** Material **
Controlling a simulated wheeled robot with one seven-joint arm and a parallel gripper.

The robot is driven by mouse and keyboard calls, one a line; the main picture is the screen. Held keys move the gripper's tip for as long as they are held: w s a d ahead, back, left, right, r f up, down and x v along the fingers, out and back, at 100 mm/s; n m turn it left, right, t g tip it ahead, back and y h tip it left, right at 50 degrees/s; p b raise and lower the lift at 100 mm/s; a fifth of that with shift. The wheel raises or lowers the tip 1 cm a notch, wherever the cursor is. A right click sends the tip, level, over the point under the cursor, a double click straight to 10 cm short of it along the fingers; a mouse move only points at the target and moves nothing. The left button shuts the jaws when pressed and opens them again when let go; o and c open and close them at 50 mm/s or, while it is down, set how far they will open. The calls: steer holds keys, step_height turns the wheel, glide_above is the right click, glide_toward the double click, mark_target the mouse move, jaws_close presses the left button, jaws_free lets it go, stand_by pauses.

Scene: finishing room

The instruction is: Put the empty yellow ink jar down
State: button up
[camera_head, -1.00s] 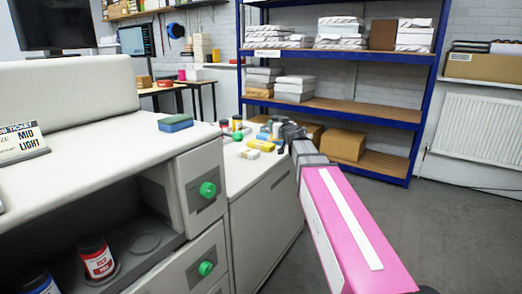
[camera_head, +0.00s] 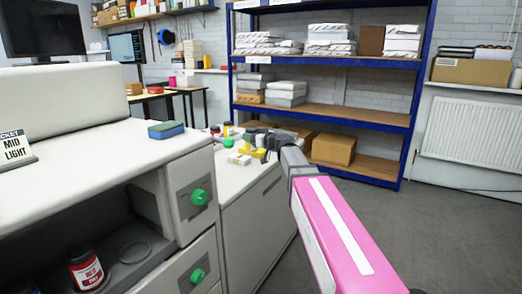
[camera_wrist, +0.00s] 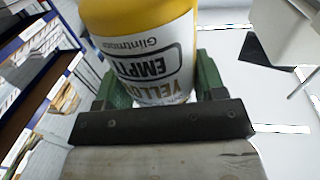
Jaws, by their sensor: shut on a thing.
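The yellow ink jar (camera_wrist: 140,20) fills the top middle of the wrist view. It is yellow with a white label reading "YELLOW", "EMPTY" and "Glintmoor", upside down in that view. My gripper (camera_wrist: 157,88) is shut on it, with a green finger on each side. In the head view my gripper (camera_head: 258,142) is small and dark, at the far end of my pink arm, over or close to the low cabinet top (camera_head: 228,176). Among the small things there, I cannot clearly tell the held jar apart.
Several small jars and blocks crowd the cabinet top, including a red jar (camera_head: 215,131). A red-labelled jar (camera_head: 86,271) stands in the open bay at left, beside an empty round recess (camera_head: 135,252). A blue-green sponge (camera_head: 166,130) lies on the white counter (camera_head: 90,157). Blue shelving (camera_head: 408,120) stands behind.

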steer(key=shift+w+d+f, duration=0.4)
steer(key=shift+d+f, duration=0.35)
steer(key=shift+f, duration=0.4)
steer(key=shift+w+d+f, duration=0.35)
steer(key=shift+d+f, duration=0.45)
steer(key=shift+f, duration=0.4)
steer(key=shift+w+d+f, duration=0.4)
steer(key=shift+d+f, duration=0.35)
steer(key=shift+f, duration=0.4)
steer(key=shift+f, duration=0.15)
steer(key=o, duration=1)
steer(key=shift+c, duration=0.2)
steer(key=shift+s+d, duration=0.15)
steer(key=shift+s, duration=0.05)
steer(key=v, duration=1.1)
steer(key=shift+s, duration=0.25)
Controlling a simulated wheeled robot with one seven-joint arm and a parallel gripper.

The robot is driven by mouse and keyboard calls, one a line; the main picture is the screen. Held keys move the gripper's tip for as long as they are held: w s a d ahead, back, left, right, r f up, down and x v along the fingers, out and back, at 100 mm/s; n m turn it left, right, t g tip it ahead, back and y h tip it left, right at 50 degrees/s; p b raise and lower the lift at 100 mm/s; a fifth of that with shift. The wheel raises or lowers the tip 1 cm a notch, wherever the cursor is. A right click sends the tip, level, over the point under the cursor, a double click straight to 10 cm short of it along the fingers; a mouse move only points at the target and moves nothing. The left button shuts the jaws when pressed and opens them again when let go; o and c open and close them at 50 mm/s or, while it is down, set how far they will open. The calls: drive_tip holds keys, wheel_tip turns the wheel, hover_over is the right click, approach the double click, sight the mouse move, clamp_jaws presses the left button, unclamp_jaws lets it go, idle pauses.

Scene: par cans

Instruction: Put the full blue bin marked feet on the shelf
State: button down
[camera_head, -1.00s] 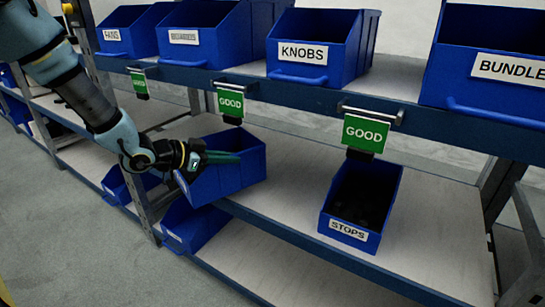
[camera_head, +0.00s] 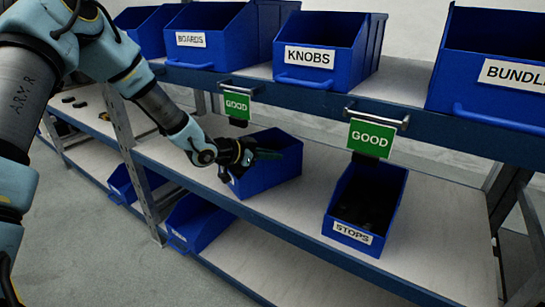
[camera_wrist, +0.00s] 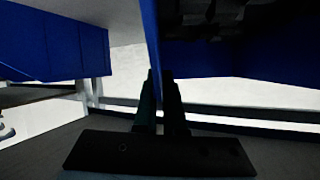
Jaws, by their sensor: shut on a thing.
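A blue bin (camera_head: 272,172) is at the middle shelf (camera_head: 320,240), turned at an angle beside the bin labelled STOPS. My gripper (camera_head: 262,154) is shut on one wall of it, reaching in from the left. In the wrist view my two fingers (camera_wrist: 160,78) pinch the blue wall (camera_wrist: 152,35), with dark contents (camera_wrist: 215,20) on its right. Any label on the held bin is hidden or unreadable, and I cannot tell whether its underside touches the shelf.
The STOPS bin (camera_head: 366,208) stands to the right under a green GOOD tag (camera_head: 370,138). Bins labelled BOARDS (camera_head: 210,40), KNOBS (camera_head: 318,42) and BUNDLES (camera_head: 495,55) stand above. A lower bin (camera_head: 197,222) is below.

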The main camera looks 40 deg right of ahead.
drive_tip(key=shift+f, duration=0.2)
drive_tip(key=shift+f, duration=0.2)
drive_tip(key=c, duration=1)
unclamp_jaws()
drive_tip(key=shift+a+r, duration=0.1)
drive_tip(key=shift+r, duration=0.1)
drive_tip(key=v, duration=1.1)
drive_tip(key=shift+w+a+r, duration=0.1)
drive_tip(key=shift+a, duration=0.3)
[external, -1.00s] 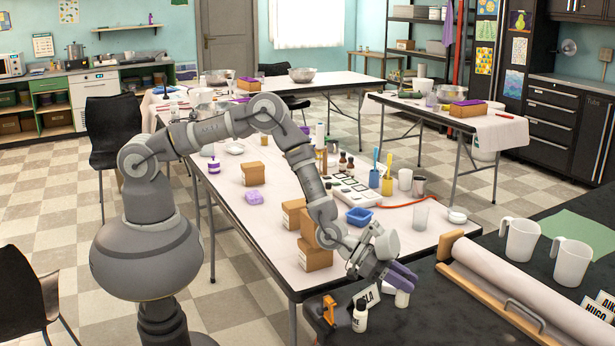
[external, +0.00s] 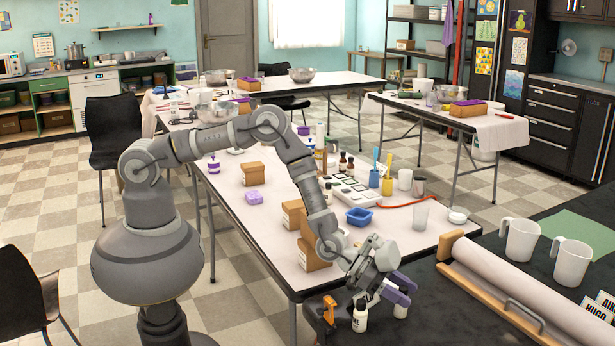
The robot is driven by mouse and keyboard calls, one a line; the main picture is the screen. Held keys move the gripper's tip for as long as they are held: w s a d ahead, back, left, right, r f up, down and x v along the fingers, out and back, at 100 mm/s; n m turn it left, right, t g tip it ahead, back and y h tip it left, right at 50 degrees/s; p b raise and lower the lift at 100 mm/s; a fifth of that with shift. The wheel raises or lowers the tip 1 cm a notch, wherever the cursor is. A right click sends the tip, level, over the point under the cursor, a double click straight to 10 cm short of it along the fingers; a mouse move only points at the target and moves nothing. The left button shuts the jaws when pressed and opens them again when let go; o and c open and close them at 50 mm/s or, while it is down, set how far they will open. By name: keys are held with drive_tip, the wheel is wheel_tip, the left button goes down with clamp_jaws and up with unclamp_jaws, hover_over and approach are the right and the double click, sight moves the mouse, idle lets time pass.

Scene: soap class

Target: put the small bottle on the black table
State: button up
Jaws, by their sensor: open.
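A small white bottle (external: 360,320) with a black cap and dark print stands upright on the black table (external: 440,322), near its left end. My gripper (external: 387,292) is low over this table, just right of the bottle, with its purple-tipped fingers apart. A second small white item (external: 401,309) is partly hidden below the right finger; I cannot tell whether they touch. Other small dark-capped bottles (external: 342,162) stand on the long white table (external: 225,180).
An orange tool (external: 329,309) lies left of the bottle at the table edge. A large paper roll (external: 530,300) in a wooden holder and two white mugs (external: 571,262) stand to the right. Cardboard boxes (external: 312,252) and a blue tray (external: 359,216) are on the white table.

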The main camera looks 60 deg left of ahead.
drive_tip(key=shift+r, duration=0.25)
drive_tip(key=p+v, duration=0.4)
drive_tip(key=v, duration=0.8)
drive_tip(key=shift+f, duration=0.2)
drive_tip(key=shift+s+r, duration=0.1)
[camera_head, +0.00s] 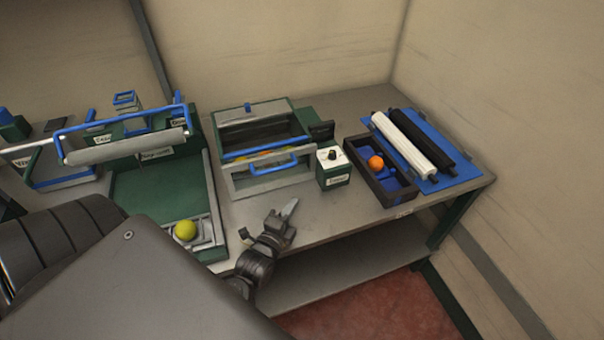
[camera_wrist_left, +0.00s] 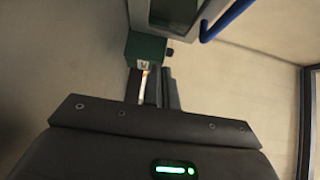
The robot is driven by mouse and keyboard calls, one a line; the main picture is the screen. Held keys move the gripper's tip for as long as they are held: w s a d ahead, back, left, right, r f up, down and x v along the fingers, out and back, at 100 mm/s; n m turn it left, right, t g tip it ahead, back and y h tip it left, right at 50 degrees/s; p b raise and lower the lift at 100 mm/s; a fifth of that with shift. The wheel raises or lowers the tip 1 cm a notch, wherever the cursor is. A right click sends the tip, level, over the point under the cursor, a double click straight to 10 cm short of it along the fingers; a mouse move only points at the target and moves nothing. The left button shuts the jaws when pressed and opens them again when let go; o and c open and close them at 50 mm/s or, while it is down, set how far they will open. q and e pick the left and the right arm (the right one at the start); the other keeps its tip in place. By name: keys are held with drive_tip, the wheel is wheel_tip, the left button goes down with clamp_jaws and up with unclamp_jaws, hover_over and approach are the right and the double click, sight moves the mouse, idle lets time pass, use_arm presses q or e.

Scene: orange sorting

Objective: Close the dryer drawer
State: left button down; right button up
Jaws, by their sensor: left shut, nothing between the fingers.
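The dryer (camera_head: 252,115) is a green box with a grey top on the table. Its drawer stands open toward me, with a grey front (camera_head: 243,186) and a blue handle (camera_head: 273,164); some orange shows inside. My left gripper (camera_head: 290,208) is shut and empty in front of the drawer, apart from it, over the table's front part. In the left wrist view, the blue handle (camera_wrist_left: 226,18) is at the top right and my shut fingers (camera_wrist_left: 152,88) point toward a small green box (camera_wrist_left: 146,48). My right gripper is not in view.
The small green box with a black knob (camera_head: 333,168) stands right of the drawer. Further right are a dark tray (camera_head: 392,199) with an orange (camera_head: 376,162) and a blue mat with rollers (camera_head: 464,170). A green machine holds a yellow fruit (camera_head: 185,230) at left.

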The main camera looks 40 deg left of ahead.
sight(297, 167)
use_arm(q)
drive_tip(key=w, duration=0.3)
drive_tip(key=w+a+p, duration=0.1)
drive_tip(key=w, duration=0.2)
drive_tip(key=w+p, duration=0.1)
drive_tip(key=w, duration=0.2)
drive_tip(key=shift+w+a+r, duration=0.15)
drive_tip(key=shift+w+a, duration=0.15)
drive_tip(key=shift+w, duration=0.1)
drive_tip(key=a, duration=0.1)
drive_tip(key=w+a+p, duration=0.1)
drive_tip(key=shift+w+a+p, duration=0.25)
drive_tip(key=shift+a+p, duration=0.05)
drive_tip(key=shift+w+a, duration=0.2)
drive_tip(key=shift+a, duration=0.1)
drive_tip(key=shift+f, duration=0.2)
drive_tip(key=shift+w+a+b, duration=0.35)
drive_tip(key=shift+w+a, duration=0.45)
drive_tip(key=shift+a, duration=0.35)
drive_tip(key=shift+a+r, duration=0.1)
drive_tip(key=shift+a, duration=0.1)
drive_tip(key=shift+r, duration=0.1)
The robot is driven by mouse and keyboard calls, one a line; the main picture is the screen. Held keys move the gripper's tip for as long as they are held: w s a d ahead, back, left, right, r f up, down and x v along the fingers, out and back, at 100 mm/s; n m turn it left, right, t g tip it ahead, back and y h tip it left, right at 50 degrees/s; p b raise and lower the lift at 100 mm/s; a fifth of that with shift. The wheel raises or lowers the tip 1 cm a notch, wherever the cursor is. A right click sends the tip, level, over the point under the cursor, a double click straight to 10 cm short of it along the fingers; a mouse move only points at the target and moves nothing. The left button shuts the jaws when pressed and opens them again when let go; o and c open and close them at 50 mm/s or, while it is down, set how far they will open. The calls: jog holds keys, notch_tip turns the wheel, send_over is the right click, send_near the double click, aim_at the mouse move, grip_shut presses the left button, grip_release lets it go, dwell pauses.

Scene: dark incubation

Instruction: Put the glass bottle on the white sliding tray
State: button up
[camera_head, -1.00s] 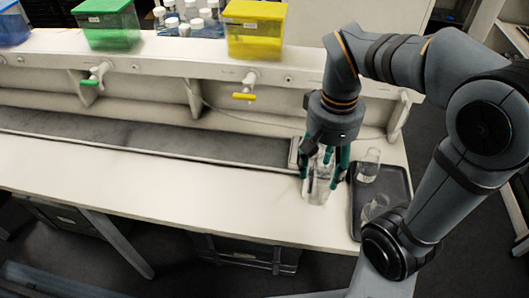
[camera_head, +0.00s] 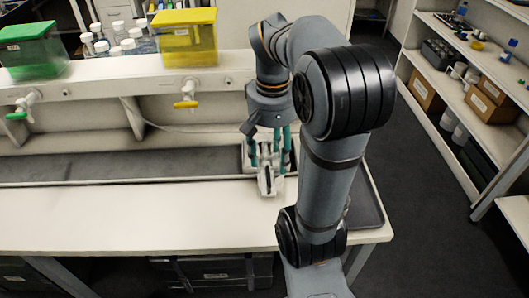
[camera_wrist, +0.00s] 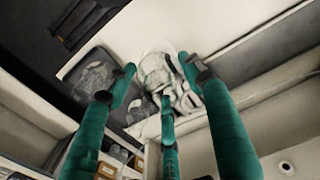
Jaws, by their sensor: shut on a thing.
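My gripper (camera_head: 270,150) has teal fingers and points down over the right end of the bench. In the wrist view my gripper (camera_wrist: 157,75) is shut on a clear glass bottle (camera_wrist: 154,66), which shows between the fingertips. In the head view the fingers and arm mostly hide the bottle. A small white fixture with dark parts, which looks like the white sliding tray (camera_head: 268,184), lies just below the fingers. It also shows in the wrist view (camera_wrist: 188,100), beside the bottle. I cannot tell whether the bottle touches it.
A dark tray (camera_head: 367,208) lies at the bench's right end, largely behind my arm. In the wrist view the dark tray (camera_wrist: 88,54) holds clear glassware. A raised ledge with a yellow-handled tap (camera_head: 187,102) runs behind. The bench's left front (camera_head: 110,215) is clear.

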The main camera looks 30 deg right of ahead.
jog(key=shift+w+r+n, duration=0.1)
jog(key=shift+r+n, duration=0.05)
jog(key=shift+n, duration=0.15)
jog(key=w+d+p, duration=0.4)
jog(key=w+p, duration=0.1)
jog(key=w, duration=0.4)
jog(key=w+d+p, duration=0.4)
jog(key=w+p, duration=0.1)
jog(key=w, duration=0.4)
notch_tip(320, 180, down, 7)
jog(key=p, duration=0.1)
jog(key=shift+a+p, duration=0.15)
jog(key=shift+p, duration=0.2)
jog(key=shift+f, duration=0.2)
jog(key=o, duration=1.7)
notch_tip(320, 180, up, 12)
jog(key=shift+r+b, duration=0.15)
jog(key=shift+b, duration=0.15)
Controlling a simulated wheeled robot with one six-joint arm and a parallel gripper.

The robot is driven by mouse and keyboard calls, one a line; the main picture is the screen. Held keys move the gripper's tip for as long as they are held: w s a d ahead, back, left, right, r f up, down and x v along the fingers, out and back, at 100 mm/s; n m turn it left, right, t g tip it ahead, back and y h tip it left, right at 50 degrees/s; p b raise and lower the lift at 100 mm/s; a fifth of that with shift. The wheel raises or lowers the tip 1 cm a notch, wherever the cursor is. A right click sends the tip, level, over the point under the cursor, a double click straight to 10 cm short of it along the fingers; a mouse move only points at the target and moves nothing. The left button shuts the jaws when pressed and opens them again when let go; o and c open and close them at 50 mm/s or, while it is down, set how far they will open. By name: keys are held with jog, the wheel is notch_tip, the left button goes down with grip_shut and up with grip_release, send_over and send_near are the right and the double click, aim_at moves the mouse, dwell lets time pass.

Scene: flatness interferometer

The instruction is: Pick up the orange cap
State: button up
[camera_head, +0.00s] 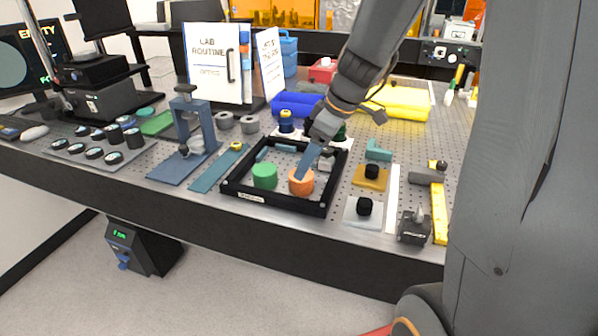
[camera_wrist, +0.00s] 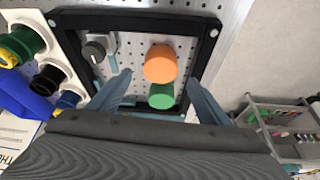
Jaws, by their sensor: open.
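The orange cap (camera_head: 300,182) stands in a black square frame (camera_head: 276,201) on the perforated bench, at the frame's front right. It also shows in the wrist view (camera_wrist: 160,64), ahead of my fingers. A green cap (camera_head: 265,176) stands just left of it, and appears below it in the wrist view (camera_wrist: 161,96). My gripper (camera_head: 306,166) reaches down over the frame, its blue-grey finger overlapping the orange cap in the head view. In the wrist view my gripper (camera_wrist: 160,95) is open, with one finger on each side and nothing held. Whether a finger touches the orange cap cannot be told.
The black frame's raised walls surround both caps. A small grey device with a dark knob (camera_wrist: 95,50) is also inside it. Black-knobbed plates (camera_head: 364,207) stand to the right, and a blue-grey clamp stand (camera_head: 190,125) to the left. A white holder with bottles (camera_head: 286,122) is behind.

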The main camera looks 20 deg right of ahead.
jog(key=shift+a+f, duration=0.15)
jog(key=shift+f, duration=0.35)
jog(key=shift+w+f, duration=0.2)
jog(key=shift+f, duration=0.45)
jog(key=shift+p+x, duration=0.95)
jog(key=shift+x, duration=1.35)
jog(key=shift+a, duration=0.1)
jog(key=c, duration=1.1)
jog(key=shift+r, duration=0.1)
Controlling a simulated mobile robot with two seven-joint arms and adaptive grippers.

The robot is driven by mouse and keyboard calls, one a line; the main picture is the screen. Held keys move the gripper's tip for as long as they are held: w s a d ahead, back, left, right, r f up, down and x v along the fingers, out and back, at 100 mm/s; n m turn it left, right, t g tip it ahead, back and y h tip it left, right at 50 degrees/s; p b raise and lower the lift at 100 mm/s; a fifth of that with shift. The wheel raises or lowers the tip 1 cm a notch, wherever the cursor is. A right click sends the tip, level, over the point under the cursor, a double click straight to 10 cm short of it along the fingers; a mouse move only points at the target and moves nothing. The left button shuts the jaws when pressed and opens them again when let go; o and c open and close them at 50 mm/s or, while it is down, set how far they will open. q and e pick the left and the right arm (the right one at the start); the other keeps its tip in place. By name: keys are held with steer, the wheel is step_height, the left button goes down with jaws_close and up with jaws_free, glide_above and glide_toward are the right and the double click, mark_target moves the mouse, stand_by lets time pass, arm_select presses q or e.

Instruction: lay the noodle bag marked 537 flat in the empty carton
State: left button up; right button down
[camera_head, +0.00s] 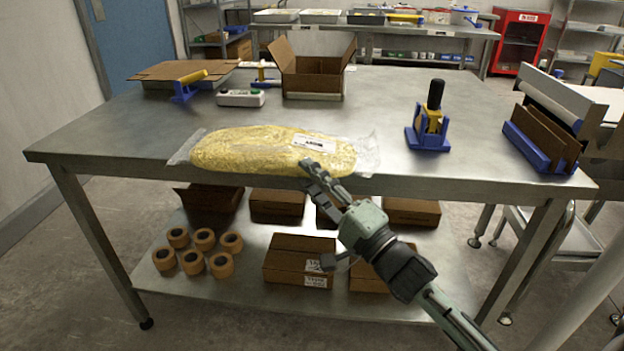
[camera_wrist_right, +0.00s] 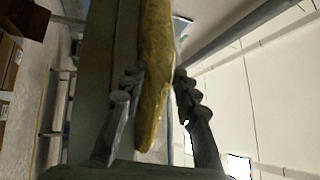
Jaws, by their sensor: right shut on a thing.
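A yellow noodle bag (camera_head: 265,150) in clear film lies at the front edge of the steel table (camera_head: 350,110). A white label is on its right half; its print is too small to read. My right gripper (camera_head: 320,174) is at the bag's front edge, right of its middle, and is shut on it. In the right wrist view the bag (camera_wrist_right: 154,70) stands between the two fingers (camera_wrist_right: 152,98). An open brown carton (camera_head: 314,84) with raised flaps stands at the table's back; its floor is mostly hidden. My left gripper is not in view.
A white button box (camera_head: 241,98) and flat cardboard (camera_head: 165,70) lie left of the carton. A blue tool with a black handle (camera_head: 430,120) and a blue rack of brown boards (camera_head: 545,140) stand right. Cartons and tape rolls (camera_head: 192,262) fill the lower shelf.

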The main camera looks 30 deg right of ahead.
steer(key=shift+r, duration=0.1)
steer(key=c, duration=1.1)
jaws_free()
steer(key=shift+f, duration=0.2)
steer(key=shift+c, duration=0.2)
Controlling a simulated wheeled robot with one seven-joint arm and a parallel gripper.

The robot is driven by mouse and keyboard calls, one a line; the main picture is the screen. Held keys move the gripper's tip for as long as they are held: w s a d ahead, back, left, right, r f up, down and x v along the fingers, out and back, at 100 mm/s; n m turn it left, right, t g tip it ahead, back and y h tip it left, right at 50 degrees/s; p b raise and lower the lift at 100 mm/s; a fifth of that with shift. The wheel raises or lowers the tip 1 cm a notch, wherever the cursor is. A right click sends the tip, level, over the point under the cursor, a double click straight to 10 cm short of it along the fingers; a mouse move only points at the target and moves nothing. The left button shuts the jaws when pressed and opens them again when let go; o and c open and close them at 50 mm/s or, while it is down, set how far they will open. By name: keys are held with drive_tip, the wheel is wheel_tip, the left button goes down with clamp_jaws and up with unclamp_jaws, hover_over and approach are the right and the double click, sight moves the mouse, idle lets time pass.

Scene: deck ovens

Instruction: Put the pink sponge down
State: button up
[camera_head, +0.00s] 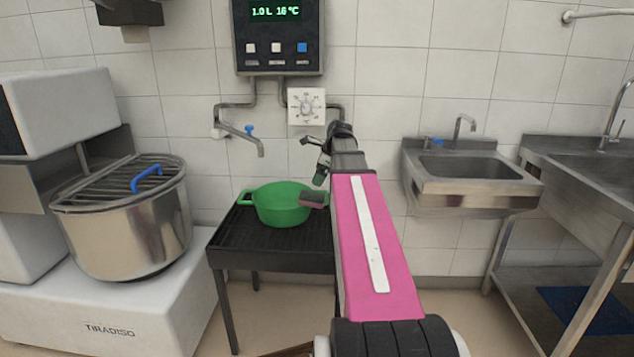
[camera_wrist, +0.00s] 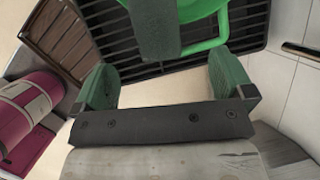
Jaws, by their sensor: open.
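The pink sponge (camera_head: 312,200) shows in the head view as a small dull-pink block at the right side of the green pot (camera_head: 275,205), by its handle. In the wrist view a dark green slab (camera_wrist: 155,28), likely the sponge's upper face, overlaps the pot's rim and handle (camera_wrist: 207,42). Whether it rests on them or is just above, I cannot tell. My gripper (camera_head: 320,165) is above the sponge in the head view. In the wrist view my gripper (camera_wrist: 163,82) has its two green-padded fingers wide apart, with nothing between them, and the slab beyond.
The pot stands on a black slatted stand (camera_head: 235,238) under a wall tap (camera_head: 250,139). A steel mixer bowl (camera_head: 130,225) is at left. A brown slatted crate (camera_wrist: 75,35) shows in the wrist view.

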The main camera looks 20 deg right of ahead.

** Goal of the exercise **
Above are some records. Output exactly the lines from the one that contains "The instruction is: Pick up the orange cap" to the one that contains "Controlling a simulated mobile", keeping both, and omit the pictures.

** Answer to this task **
The instruction is: Pick up the orange cap
State: button up
[camera_head, +0.00s] 
[camera_wrist, +0.00s] 
Jaws, by their sensor: open.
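The orange cap (camera_head: 300,182) stands in a black square frame (camera_head: 276,201) on the perforated bench, at the frame's front right. It also shows in the wrist view (camera_wrist: 160,64), ahead of my fingers. A green cap (camera_head: 265,176) stands just left of it, and appears below it in the wrist view (camera_wrist: 161,96). My gripper (camera_head: 306,166) reaches down over the frame, its blue-grey finger overlapping the orange cap in the head view. In the wrist view my gripper (camera_wrist: 160,95) is open, with one finger on each side and nothing held. Whether a finger touches the orange cap cannot be told.
The black frame's raised walls surround both caps. A small grey device with a dark knob (camera_wrist: 95,50) is also inside it. Black-knobbed plates (camera_head: 364,207) stand to the right, and a blue-grey clamp stand (camera_head: 190,125) to the left. A white holder with bottles (camera_head: 286,122) is behind.

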The main camera looks 20 deg right of ahead.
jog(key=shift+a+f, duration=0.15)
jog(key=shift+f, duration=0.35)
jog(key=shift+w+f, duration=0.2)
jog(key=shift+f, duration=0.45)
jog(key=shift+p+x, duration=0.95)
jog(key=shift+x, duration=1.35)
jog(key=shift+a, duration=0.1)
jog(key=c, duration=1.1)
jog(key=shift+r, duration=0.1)
Controlling a simulated mobile robot with two seven-joint arms and adaptive grippers.

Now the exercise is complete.